Efforts against illegal Palestinian workers succeeding

Every day, hundreds of Palestinians take advantage of holes in the incomplete West Bank security fence and evade checkpoints to cross the Green Line to work illegally. In a Monday meeting, Internal Security Minister Gideon Ezra and Israel Police Insp.-Gen. Moshe Karadi discussed the most recent police data, which suggest that recent efforts to combat the phenomenon are paying off. The parley was held in advance of a meeting called by Interim Prime Minister Ehud Olmert, at which the topic was to be discussed. The phenomenon is considered particularly alarming as terrorists seeking to target major population centers often follow the routes of the illegal laborers. The two security chiefs discussed a strategy, enacted in 2003, in which security forces moved from combating the phenomenon on a large scale to one of pinpointing key elements of the support structure for the workers. Rather than setting the workers as the primary target, police have been pursuing the people who smuggle them into the country, employ them and provide them with housing. So far this year, four employers and 15 people involved in smuggling workers have been arrested.
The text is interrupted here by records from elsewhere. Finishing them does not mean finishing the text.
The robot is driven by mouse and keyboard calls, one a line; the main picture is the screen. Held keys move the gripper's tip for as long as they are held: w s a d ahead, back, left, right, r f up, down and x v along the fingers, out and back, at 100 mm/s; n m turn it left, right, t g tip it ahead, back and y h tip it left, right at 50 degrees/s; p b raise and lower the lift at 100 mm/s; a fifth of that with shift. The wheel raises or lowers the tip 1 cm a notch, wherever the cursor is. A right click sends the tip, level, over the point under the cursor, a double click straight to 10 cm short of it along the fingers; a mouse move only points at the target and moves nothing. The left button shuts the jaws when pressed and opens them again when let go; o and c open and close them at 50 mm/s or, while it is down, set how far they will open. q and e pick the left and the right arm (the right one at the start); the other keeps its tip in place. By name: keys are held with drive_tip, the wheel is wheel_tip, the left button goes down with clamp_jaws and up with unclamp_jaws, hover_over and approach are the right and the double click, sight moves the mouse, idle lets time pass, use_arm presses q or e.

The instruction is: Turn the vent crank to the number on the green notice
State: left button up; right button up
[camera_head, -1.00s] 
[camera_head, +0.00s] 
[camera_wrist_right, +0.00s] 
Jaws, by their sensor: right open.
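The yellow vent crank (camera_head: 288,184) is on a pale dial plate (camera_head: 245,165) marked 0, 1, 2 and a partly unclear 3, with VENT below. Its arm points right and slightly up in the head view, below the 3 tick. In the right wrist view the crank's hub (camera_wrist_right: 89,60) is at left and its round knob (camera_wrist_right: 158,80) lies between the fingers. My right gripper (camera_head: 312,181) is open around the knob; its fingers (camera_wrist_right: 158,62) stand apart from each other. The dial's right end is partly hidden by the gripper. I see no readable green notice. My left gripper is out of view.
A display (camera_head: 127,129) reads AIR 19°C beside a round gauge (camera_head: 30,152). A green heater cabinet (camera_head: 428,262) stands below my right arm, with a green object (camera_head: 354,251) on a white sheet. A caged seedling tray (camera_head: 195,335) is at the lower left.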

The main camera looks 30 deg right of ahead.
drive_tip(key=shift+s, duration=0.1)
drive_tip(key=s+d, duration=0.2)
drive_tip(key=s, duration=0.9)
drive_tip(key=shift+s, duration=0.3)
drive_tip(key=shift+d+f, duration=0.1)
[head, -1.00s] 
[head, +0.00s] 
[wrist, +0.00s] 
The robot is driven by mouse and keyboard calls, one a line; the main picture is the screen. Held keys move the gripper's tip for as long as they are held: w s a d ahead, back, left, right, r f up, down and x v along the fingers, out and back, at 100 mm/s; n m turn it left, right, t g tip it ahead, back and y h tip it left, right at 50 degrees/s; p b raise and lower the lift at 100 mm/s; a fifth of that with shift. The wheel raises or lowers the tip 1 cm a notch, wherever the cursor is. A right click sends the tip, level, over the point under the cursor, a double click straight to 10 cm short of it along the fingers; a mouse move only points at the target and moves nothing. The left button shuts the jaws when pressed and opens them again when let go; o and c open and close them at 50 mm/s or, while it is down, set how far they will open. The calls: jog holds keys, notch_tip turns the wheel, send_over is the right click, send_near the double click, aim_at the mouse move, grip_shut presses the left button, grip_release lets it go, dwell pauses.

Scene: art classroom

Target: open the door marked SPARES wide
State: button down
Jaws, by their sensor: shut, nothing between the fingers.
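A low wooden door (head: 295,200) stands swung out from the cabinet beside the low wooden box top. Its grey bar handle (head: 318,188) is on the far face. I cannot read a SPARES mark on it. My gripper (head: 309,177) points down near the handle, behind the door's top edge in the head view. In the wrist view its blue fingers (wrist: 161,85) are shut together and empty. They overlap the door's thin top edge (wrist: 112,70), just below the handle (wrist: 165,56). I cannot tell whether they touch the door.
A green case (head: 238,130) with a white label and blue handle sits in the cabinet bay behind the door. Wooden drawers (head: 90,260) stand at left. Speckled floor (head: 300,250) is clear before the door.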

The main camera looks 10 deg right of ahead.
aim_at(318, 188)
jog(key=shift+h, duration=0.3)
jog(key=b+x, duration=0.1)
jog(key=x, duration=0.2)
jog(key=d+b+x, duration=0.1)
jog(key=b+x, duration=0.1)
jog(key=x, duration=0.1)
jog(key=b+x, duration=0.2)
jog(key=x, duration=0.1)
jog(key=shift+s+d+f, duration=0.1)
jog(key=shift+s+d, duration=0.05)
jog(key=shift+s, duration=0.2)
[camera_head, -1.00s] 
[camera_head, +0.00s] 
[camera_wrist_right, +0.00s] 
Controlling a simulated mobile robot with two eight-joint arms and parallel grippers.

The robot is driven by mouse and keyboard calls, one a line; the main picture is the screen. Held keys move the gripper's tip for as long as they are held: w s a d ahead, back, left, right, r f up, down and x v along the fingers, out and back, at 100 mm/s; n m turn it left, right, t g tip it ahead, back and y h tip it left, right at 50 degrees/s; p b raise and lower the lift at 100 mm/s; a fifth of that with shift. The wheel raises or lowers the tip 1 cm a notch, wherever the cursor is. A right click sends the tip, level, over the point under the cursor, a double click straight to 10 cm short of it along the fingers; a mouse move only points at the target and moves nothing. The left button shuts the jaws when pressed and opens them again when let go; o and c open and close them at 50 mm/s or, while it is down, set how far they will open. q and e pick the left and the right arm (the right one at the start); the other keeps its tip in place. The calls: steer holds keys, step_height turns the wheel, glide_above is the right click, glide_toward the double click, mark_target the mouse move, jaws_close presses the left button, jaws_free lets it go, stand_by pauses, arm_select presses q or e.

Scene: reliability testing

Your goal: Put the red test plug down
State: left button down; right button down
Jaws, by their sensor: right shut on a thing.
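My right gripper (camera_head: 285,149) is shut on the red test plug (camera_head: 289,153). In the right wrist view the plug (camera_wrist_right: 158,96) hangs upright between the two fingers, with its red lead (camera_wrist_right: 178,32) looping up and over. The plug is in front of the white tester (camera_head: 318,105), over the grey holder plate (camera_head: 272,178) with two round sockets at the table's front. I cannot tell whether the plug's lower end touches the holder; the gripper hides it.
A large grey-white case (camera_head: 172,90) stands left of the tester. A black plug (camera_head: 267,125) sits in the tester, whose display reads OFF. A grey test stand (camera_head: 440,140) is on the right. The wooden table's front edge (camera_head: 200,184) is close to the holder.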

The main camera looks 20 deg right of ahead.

As compared to the same period in 2005, 2006 saw an increase in cases opened against Israelis assisting illegal workers. Karadi and Ezra also discussed new proposals, including new computer programs that would facilitate the effort, creating new identification devices for field units, changes in laws dealing with the illegal workers and the establishment of impoundment centers for vehicles seized after being used to smuggle illegal workers.